Wednesday, December 9, 2009


Check out my pictures from Cordoba and Granada (and Milan to come soon!) here:


Trips to Córdoba and Granada and Milan

So I'm definitely ashamed as I look at the last posting date on my blog: over a month without a post! I apologize, and resort to the same old excuse: I've been really busy!
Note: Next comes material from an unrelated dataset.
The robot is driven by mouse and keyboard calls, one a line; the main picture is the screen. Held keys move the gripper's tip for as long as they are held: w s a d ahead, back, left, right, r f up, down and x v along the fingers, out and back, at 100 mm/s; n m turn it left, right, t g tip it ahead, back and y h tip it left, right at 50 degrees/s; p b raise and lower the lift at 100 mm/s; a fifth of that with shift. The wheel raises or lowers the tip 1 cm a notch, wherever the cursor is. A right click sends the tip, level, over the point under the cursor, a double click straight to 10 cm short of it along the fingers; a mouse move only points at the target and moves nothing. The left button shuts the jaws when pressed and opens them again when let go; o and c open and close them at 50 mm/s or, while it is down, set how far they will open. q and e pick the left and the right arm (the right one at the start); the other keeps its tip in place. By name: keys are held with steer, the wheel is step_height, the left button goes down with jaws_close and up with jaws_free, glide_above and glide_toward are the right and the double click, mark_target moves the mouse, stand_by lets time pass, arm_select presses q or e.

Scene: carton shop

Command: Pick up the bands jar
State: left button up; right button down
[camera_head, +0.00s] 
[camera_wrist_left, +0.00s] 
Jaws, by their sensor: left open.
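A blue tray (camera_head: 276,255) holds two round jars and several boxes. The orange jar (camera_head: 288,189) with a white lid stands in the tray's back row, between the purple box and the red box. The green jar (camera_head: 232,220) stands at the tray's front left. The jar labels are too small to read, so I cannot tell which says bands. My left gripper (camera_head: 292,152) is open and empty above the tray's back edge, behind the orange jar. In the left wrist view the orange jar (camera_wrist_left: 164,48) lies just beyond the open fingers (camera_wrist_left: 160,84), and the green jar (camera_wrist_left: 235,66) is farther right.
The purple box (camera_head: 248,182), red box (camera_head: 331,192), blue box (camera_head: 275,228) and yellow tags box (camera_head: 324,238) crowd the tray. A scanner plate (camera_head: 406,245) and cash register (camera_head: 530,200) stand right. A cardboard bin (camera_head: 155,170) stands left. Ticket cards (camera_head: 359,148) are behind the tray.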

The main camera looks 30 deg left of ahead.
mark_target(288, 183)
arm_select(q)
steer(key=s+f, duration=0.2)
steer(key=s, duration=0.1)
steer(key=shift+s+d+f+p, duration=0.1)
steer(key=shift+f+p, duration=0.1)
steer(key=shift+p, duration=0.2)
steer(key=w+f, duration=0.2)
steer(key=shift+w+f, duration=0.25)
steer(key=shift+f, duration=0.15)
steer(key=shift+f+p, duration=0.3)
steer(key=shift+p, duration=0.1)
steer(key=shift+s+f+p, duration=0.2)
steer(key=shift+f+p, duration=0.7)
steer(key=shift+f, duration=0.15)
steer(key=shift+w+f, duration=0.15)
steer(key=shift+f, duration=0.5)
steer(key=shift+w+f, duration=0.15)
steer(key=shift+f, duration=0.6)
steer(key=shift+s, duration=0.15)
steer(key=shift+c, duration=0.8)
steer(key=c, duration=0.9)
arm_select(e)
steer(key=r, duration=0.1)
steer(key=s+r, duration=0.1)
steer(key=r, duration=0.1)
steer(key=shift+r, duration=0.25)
First, a brief run-down on my trip to Cordoba and Granada.  During a long weekend at the beginning of November, my roommates, Greg, Jordan, and I took a 3-day trip to southern Spain to the cities of Cordoba and Granada.  My main interest in visiting both cities was to see the remnants of the Muslim era of rule in Spain, as both were centers of Moorish power in the middle ages. Our trip started in Cordoba.  We arrived in the city after dark, and after asking directions from a very helpful Spanish man (who wanted to know if Greg liked to ride horses because he was from California...), arrived at our hostel.  The hostel was gorgeous - including an Arab-style courtyard with Arabic calligraphy all over the walls.  The next day, we explored the city, spending most of our time at the famous Mezquita.  The Mezquita was gorgeous, if a bit strange.  It's an old mosque that was turned into a Catholic cathedral when the Catholic monarchs Isabel and Ferdinand re-conquered Spain, and still serves as a Cathedral today.  So on one side, you've got the mithrab, which indicated the direction to Mecca, and then a few hundred feet away, you've got a Baroque altar, crucifix and all. Bizarre, but beautiful.  After the Mezquita, we wandered around the old part of the city a bit, saw one of the three Synagogues remaining from Spain's middle ages, and stopped off at an authentic Arab tea shop, where I enjoyed mint tea and Arab pastries! Yum!  That night, we caught a bus to Granada.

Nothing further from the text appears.